Upon launching the game, you’re greeted with a soft melodic soundtrack that never feels to overbearing, there’s some fancy slow motion effects as car’s kick up mud and dirt before you head into the main menu, It feels criminal to start with a negative point, but I occasionally found some of the sub-text a little awkward to decipher, on an otherwise well presented menu system, which seems to fit plenty into simplified menu’s without throwing you in at the deep end.

Stepping into your first race and things are a little different, you’re not just dropped in at the deep end, you’re tied to a boulder and thrown in.

You’ll quickly realize this isn’t an arcade experience, the light handling is hard to get to grips with when you’ve been spending time with the weightier cars of Forza or Project Cars, and if you’re lucky enough to make it round the first few bends, it won’t be long before your rolling down a hillside or smashing into a pedestrian.


After a few practice runs, I stopped questioning the testicular fortitude of the spectators standing so close when I’m driving past and was able to carry the car through the more difficult bends without having to endure a substantial penalty every time.

Even using the realistic driver view, I was suddenly finding myself able to judge the movement far better, and rather than the road tactics of smashing the accelerator as soon as I’d exited a corner, I was being more mindful of the momentum of the car and the road ahead.

With over 40 cars, there’s a real feel to the differences between them, yes they do feel a little light, but whether it’s a modern car, or a classic from the 80’s, Rear, Front or four wheel-drive, they each have their own personality as you wrestle them around the course.


I’ve always had a habit with racing games, of watching the replay of my first race, back to early Formula 1 game’s, I’ve been hooked on the broadcast quality some games manage to deliver and Dirt Rally doesn’t just match the best, it beats them, Graphically it looks amazing running at a smooth 1080p and 60fps across the board, you’ll be pushed to find any racing game that delivers so much graphical quality, especially when you take into account the complexity of the surrounding areas.

In total there’s of 70 stages, six rally’s, Hill climb and licensed FIA Rally Cross.
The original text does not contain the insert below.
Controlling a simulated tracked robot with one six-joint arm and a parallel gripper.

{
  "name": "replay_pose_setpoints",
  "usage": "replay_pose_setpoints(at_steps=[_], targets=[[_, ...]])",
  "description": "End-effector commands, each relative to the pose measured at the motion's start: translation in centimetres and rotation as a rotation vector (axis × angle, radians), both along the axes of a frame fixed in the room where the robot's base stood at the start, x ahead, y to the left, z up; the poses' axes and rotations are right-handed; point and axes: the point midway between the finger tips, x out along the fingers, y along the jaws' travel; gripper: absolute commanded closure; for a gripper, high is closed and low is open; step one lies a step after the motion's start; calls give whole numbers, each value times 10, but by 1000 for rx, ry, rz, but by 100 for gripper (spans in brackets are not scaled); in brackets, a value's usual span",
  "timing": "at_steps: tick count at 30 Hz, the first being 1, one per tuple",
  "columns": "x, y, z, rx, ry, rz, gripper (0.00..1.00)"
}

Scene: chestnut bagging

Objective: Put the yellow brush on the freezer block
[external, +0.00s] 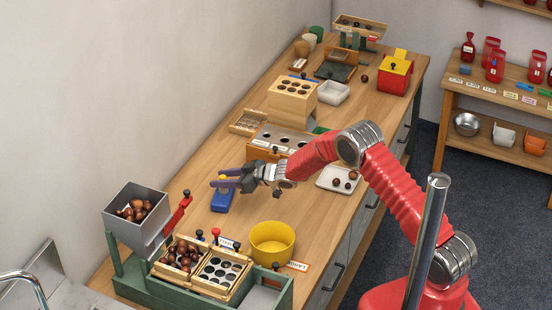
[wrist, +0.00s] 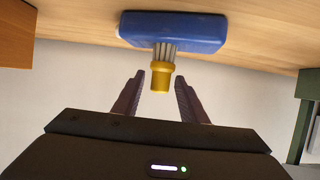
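The blue freezer block (external: 222,200) lies on the bench in front of my gripper; in the wrist view it is the blue block (wrist: 185,32) with a white end. The yellow brush (wrist: 160,76) has a short yellow body and grey bristles that point at the block and appear to meet its face. In the external view only a bit of yellow (external: 223,177) shows between the fingers. My gripper (wrist: 160,80) is open, its fingertips on either side of the yellow body with gaps showing. Any contact between bristles and block is hard to judge.
A yellow bowl (external: 272,245) stands in front to the right. A grey hopper of chestnuts (external: 120,196) and a green-framed tray station (external: 190,290) are at the front left.

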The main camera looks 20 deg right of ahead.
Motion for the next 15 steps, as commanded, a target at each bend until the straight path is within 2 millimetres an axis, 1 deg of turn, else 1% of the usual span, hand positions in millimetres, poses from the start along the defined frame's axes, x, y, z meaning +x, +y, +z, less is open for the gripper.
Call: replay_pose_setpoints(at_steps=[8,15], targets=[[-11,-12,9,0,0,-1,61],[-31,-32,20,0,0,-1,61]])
While I think a Grid style story could have been implemented in some way, there’s still no complaints at the slightly more simple approach of starting with a basic classic car, winning a few races, then slowly buying newer/alternate vehicles to unlock further events.

Although initially, no matter how quickly you get to grips with how to handle the Rally cars, it’s unlikely you’l be winning straight away, maybe a comfortable 4th or 5th, but you’ll need to hone your skills and maybe fiddle with your bits and shakedown a few times before a race if you plan on aiming for the top spot.


It’s hard to pin point what I liked the most about Dirt Rally, If I wanted to pick fault, I’d maybe look at the delivery of the career mode, or the sometimes tough to read menu text, But these issues are negligible and really very little off the overall product.

But looking at the positives, there’s firstly some amazing graphics and effects, watching the dust kick up behind your vehicle, or trying to navigate through a night course of Sweden with heavy snow and some bust headlights, and after the majority of race’s I’d watch the replay in full, firstly to see if I did take that corner as fast as I thought, but then until completion because they look so good.

Add to this the sound, Dirt Rally doesn’t leave your ears humming by setting the engine sounds to high, and the default balance between the navigator, effects and engine are perfectly toned.


Onto longevity,  A great racing game will last a lifetime on quality alone, but there’s more than enough races and events to get through and all 3 disciplines feel varied enough and equally fresh and challenging to make the single player content worth the price of admission alone and that’s before you touch the online races but the real highlight is that Dirt Rally comes the closest to actually learning to drive, it’s not until your in the car and loose on the track when you truly start to learn, and it will take you a while before you start to get to grips with the simulation.